It’s no understatement to say that the European art world raised its collective eyebrows when the list of artists was announced for the 10th anniversary edition of the Berlin Biennale, an exhibition of zeitgeist in which the works are not for sale but only for display.

“An exciting list of largely unknown artists,” they declared.

“Unknown to who?” responded the South Africa-born curator Gabi Ngcobo (44). “Unknown to you maybe? Because where they come from they are known. And they are known to themselves.”


Picture: Masimba Sasa

She and her all-black curatorial team of Nomaduma Rosa Masilela, Serubiri Moses, Thiago de Paula Souza and Yvette Mutumba refuse to label their approach as “Afrocentric”, “Global South” or even “post-colonial” so as to avoid easy solutions.

They have declared their refusal to be the ones responsible for sorting out the Western art world’s white patriarchal mess. Scruffy and deeply human, Ngcobo’s show is a complex and fluid tangle of histories, some erased, others still emerging, to find a new language to discuss the crises of our times and to dream erased voices back into being.

It’s titled We don’t need another hero, after the 1980s Tina Turner hit and it sets the tone. The Western heroes who conquered foreign lands have stuffed their archives with plundered cultures, leading to a great malaise. Entering the various exhibition spaces you are often met with collapsed pillars and crumbling facades. Ngcobo and her team have stormed the gates, helping to bring down the staid art institutions. In their place they have endeavoured to rebuild a new space in the ruins, with mostly artists from the global south and three-quarters of them women.

It’s an extension of Ngcobo’s life work, which is rooted in collaboration. Before Berlin she co-curated the important Sao Paulo Biennale and co-founded 3rd Eye Vision, The Centre for Historical Reenactment and Nothing Gets Done to put forward experimental collective thinking in spaces untainted by the gallery system.

It’s tempting to call her an art superstar, even though it goes against the grain of what she believes art should and could be. Still, no South African curator has ever scaled her heights. Over Skype from Berlin she talks slowly and deliberately, given to bursts of laughter and long pauses while excavating the particular phrase she is looking for.

You’ve been living far away from home, in Berlin, since April last year and I know that’s hard for you, but how’s the show going?
Generally, the response has been great and a lot of people from different backgrounds feel as if they are invited, they feel welcome, that the exhibition has something for them, so this has been heart-warming.

Has there been resistance from the system?
Well, I think there is always a resistance but I wouldn’t say it has come directly to me. There have been many reviews written and I’ve tried not to read them. I think the resistance is more towards us wanting to define ourselves.
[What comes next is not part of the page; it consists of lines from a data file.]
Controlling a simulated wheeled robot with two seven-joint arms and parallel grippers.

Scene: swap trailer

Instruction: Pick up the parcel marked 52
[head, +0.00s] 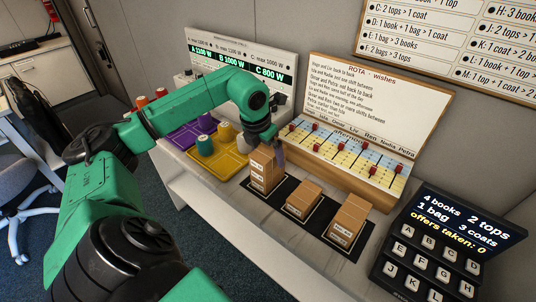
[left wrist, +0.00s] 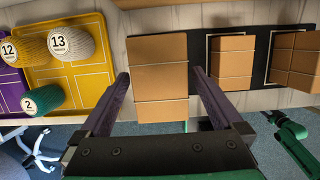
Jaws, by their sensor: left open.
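Three brown cardboard parcels stand in a row on a black mat (head: 285,192): a tall left parcel (head: 264,170), a low middle parcel (head: 304,200) and a right parcel (head: 348,220). Their small white labels face the front in the head view, but I cannot read the numbers, so I cannot tell which is marked 52. My left gripper (head: 279,152) is at the tall left parcel. In the left wrist view its open fingers (left wrist: 159,78) lie on either side of this parcel (left wrist: 157,80), with a gap visible on each side. My right gripper does not show.
A yellow tray (head: 222,168) with yarn-like rolls is left of the mat, with a purple tray (head: 190,136) beyond it. The rota board (head: 375,95) stands close behind the parcels. A black keypad (head: 440,245) is at the right. Bare counter lies in front of the mat.

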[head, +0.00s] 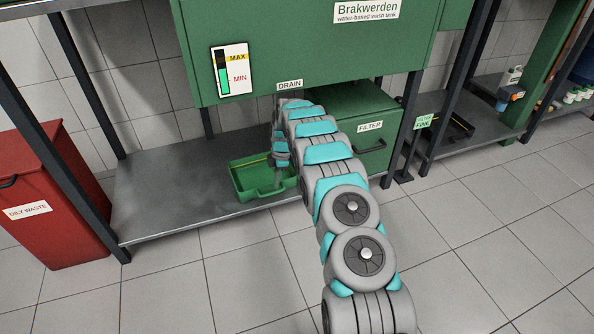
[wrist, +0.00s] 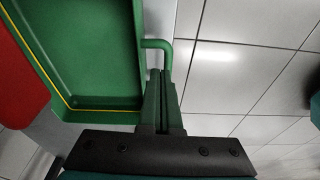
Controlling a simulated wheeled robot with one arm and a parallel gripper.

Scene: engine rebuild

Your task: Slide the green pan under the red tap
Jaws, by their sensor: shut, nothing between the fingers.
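The green pan (head: 243,184) is a shallow rectangular tray on the grey lower shelf, below the DRAIN label. My arm covers its right part in the head view. In the wrist view the pan (wrist: 88,55) fills the upper left, with a yellow line inside and a green bar handle (wrist: 160,43) on its near side. My gripper (wrist: 160,73) is shut and empty, its fingertips close beside the handle. I cannot tell whether they touch it. The red tap is not visible; my arm blocks the area under the DRAIN label.
The grey shelf (head: 160,200) has bare room left of the pan. A green FILTER drawer (head: 372,142) is to the right. The green wash tank (head: 290,50) hangs above. A red oily waste bin (head: 50,190) stands left. Dark posts frame the shelf, and tiled floor (head: 220,285) lies in front.

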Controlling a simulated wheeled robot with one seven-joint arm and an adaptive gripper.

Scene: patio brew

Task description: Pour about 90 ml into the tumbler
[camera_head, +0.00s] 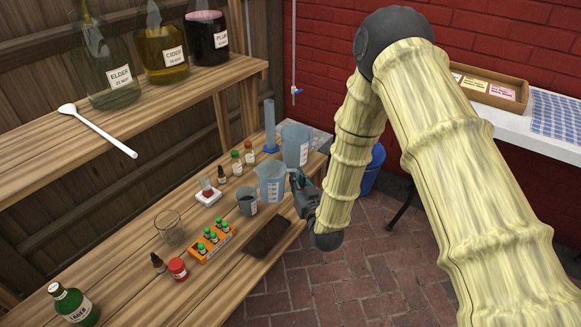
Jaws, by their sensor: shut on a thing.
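A clear, empty-looking glass tumbler (169,229) stands upright on the wooden bench left of the middle. A translucent measuring jug (271,183) with white markings is upright at the right part of the bench. My gripper (296,181) is at the jug's right side, shut on it, apparently at the handle, which is mostly hidden by the fingers. The jug's base looks on or very near the bench; I cannot tell which. Its liquid level is not clear. The tumbler is well to the left of the gripper.
A small grey cup (247,204) stands just left of the jug, and a larger jug (296,146) behind it. An orange rack (212,243) of green-capped vials sits between tumbler and jug. A dark mat (268,238) lies at the front edge. A green lager bottle (74,305) stands front left.

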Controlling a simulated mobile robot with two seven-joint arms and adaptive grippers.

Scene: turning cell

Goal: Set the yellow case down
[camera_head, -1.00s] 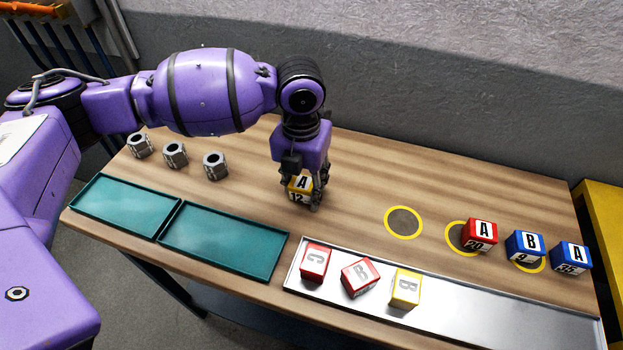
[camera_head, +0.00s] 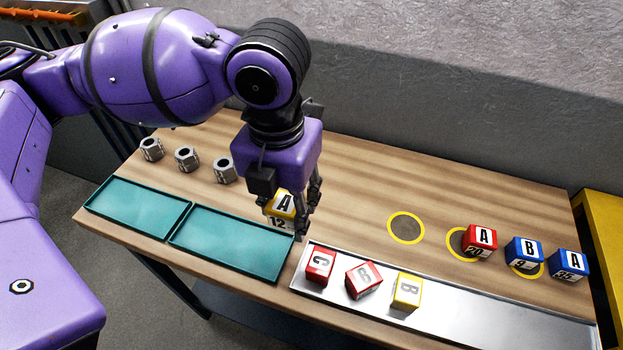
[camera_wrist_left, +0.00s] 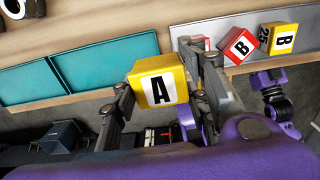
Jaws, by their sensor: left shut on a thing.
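The yellow case (camera_head: 281,207) carries a black A and the number 12 on white labels. My left gripper (camera_head: 299,222) is shut on it in the head view, near the right end of the right-hand teal tray. My right gripper is in neither view.
Two teal trays (camera_head: 230,246) lie at the table's front left. A metal tray (camera_head: 480,318) holds two red cases and another yellow case (camera_head: 407,290). Red and blue cases (camera_head: 524,250) stand at right near yellow rings. An empty ring (camera_head: 406,228) and several hex nuts (camera_head: 187,159) are behind.
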There were a lot of people thinking they knew exactly what the exhibition would be because I come from a particular background. When I appointed my curatorial team there was a kind of pointing out that there’s not a white face among them. Which is baffling to me because in previous biennales there have been only white faces.


The first all-black curatorial team for the Berlin Biennale are (from left) Thiago de Paula Souza, Gabi Ngcobo (head curator), Nomaduma Rosa Masilela and Yvette Mutumba, and Serubiri Moses 
Picture: F Anthea Schaap

You chose to use the €3 million [R46.7 million] budget to commission a lot of new work for the show?
That kind of made sense. We created a space for conversations to take place and to make sure we help the artists with as many resources as possible. Actually, the budget of the Berlin Biennale is very limited so there was a lot of fundraising to dream together with the artists.

It’s wonderful that in a sense – and with considerable irony – you and your all-black team are now the gatekeepers, dismantling while you’re claiming. How do you act now that you’ve claimed the castle?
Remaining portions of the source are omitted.